10/02/2020

Carla Gracia: "A long project is like holding up a mirror to yourself"

We interview the writer and professor at UIC Barcelona and the Laboratori de Lletres writing school, on the occasion of the publication of his new book El abismo: Everyone has a reason to fall.

“When you gaze long into the abyss, the abyss gazes also into you,” said Nietzsche. In El Abismo: Todos tenemos un motivo para caer (The Abyss: We All Have a Reason to Fall), Carla Gracia, the writer and professor at UIC Barcelona and the Laboratori de Lletres writing school, echoes his words.

The synopsis of the novel is enormously evocative. Octavi Fontseca pretty much lives his life immersed in a glass of whisky. Having once been a successful writer, he has now reached the very lowest point of his existence. With no spirit or guiding principles, no inspiration or emotional references, he accepts a bribe from his publisher, an opportunist who, taking advantage of his fragile state, pressurises him to put his name to the manuscript of a ghost writer. This sparks off a whole string of misfortunes that little by little push him to the abyss.

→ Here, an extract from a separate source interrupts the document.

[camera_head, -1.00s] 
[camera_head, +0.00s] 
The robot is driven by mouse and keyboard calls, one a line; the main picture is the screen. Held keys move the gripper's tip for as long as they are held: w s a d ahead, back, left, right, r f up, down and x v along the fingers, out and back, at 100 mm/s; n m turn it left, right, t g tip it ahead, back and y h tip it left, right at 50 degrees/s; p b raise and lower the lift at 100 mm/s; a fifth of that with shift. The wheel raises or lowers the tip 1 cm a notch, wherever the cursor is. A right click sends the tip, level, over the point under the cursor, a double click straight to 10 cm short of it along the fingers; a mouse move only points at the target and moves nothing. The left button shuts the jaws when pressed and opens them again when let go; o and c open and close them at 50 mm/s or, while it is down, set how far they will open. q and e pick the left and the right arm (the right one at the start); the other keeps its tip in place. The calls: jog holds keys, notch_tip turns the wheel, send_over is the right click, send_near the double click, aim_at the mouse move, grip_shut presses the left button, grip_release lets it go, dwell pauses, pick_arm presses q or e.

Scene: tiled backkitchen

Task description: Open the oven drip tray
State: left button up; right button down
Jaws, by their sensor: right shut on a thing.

Following the success of her historical novel Siete Días de Gracia (Seven Days of Grace), Carla Gracia has constructed in The Abyss a psychological backdrop that makes a social critique of personality, appearances, manipulation and fraud.

Who are your closest literary influences?
 
Logically, I read a lot and I would say that there are quite a few authors who have influenced how I wrote The Abyss. Paul Auster, for example, influenced me in the most abstract part of the book. Georges Perec helped me with the adjectivisation of words, John Banville with poetic prose, and Benjamin Black, Banville’s alter ego, with the most crime-orientated part of the book.
   
Where do you find your inspiration?
 
When it comes to developing the characters and the stories, what most inspires me are the things that I see, things that I can’t assimilate sometimes, in the real world. It’s doing my little bit: getting the reader to reflect, to feel, and to realise that the world could be a little different. Every decision we take has an influence on our lives.